REQUIRED TASK ->
Copy each line of the data below exactly, leaving out pictures.
_ _ _
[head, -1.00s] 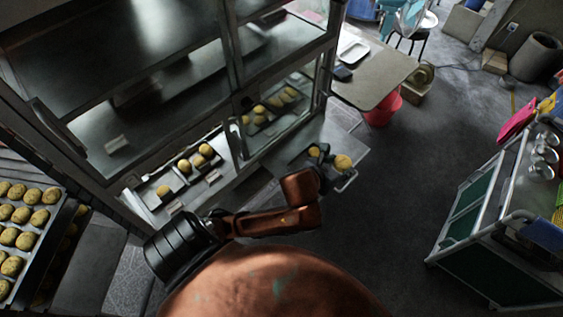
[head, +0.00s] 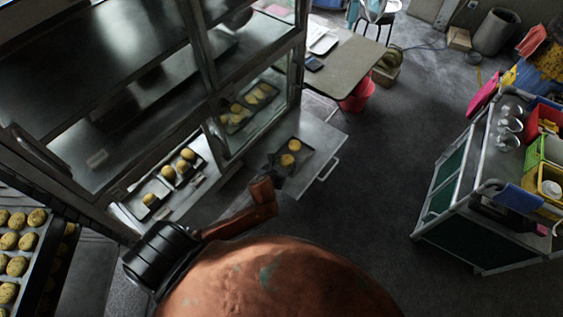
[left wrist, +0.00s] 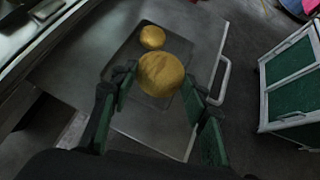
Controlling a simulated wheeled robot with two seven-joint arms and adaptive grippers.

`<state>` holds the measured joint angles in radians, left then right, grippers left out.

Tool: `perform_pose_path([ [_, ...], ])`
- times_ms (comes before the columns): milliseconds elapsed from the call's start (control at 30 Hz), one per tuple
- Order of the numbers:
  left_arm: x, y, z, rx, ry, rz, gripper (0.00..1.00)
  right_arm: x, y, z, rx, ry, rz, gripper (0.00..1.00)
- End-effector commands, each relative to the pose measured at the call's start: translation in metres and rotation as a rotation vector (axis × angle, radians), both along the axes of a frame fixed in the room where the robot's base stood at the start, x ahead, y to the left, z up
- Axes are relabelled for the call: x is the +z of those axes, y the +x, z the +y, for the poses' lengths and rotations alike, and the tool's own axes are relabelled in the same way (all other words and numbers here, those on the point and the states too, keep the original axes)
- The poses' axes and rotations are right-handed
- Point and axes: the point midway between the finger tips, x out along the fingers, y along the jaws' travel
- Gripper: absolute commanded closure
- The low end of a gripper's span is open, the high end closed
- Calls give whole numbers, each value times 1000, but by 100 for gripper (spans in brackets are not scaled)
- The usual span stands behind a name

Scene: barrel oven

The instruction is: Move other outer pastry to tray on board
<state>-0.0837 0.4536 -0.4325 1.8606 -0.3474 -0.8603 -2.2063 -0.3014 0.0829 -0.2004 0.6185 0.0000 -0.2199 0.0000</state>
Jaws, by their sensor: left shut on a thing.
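A dark tray (head: 309,166) lies on the grey board (head: 322,138) beside the lower oven; it also shows in the left wrist view (left wrist: 122,67). My left gripper (head: 279,166) is over the near side of the tray. In the left wrist view its green-padded fingers (left wrist: 158,84) are shut on a round golden pastry (left wrist: 160,74), which shows in the head view too (head: 287,160). Whether this pastry touches the tray I cannot tell. A second pastry (head: 294,145) sits on the tray just beyond it (left wrist: 152,37). My right gripper is not in view.
Small trays with pastries (head: 168,173) stand on the lower oven shelf at left, with others behind glass (head: 237,108). A large tray of several pastries (head: 17,243) is far left. The board has a metal handle (head: 329,168). A cart (head: 447,180) stands right, beyond open floor.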

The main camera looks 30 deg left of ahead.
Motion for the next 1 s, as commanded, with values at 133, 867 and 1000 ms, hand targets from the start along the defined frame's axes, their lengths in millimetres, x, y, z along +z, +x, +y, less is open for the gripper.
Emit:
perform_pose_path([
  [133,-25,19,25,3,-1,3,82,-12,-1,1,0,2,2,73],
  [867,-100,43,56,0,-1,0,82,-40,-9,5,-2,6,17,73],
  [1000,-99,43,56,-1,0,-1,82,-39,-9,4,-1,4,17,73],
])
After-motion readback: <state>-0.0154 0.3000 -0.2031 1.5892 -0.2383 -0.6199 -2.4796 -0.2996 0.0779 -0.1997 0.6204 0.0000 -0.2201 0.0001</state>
_ _ _
RESPONSE TO THE TASK ->
[head, -1.00s] 
[head, +0.00s] 
[left wrist, +0.00s] 
Controlling a simulated wheeled robot with two seven-joint arms and adaptive grippers.

`<state>` holds the measured joint angles in radians, left then right, grippers left out.

Tool: `perform_pose_path([ [_, ...], ])`
- times_ms (comes before the columns): milliseconds elapsed from the call's start (control at 30 Hz), one per tuple
- Order of the numbers:
  left_arm: x, y, z, rx, ry, rz, gripper (0.00..1.00)
  right_arm: x, y, z, rx, ry, rz, gripper (0.00..1.00)
- End-effector commands, each relative to the pose measured at the call's start: translation in metres and rotation as a rotation vector (axis × angle, radians), both along the axes of a frame fixed in the room where the robot's base stood at the start, x ahead, y to the left, z up
- Axes are relabelled for the call: x is the +z of those axes, y the +x, z the +y, for the poses' lengths and rotations alike, and the tool's own axes are relabelled in the same way (all other words and numbers here, those on the point and the states too, keep the original axes)
- The poses' axes and rotations are right-handed
- Point and axes: the point midway between the finger tips, x out along the fingers, y along the jaws' travel
- Gripper: absolute commanded closure
- The low end of a gripper's span is open, the high end closed
- Calls give whole numbers, each value times 1000, but by 100 for gripper (spans in brackets are not scaled)
- The usual span stands behind a name

Scene: barrel oven

The instruction is: Move other outer pastry to tray on board
<state>-0.0837 0.4536 -0.4325 1.8606 -0.3474 -0.8603 -2.2063 -0.3014 0.0829 -0.2004 0.6185 0.0000 -0.2199 0.0000</state>
Jaws, by their sensor: left shut on a thing.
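A dark tray (head: 309,166) lies on the grey board (head: 322,138) beside the lower oven; it also shows in the left wrist view (left wrist: 122,67). My left gripper (head: 279,166) is over the near side of the tray. In the left wrist view its green-padded fingers (left wrist: 158,84) are shut on a round golden pastry (left wrist: 160,74), which shows in the head view too (head: 287,160). Whether this pastry touches the tray I cannot tell. A second pastry (head: 294,145) sits on the tray just beyond it (left wrist: 152,37). My right gripper is not in view.
Small trays with pastries (head: 168,173) stand on the lower oven shelf at left, with others behind glass (head: 237,108). A large tray of several pastries (head: 17,243) is far left. The board has a metal handle (head: 329,168). A cart (head: 447,180) stands right, beyond open floor.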

The main camera looks 30 deg left of ahead.
Motion for the next 1 s, as commanded, with values at 133, 867 and 1000 ms, hand targets from the start along the defined frame's axes, their lengths in millimetres, x, y, z along +z, +x, +y, less is open for the gripper.
Emit:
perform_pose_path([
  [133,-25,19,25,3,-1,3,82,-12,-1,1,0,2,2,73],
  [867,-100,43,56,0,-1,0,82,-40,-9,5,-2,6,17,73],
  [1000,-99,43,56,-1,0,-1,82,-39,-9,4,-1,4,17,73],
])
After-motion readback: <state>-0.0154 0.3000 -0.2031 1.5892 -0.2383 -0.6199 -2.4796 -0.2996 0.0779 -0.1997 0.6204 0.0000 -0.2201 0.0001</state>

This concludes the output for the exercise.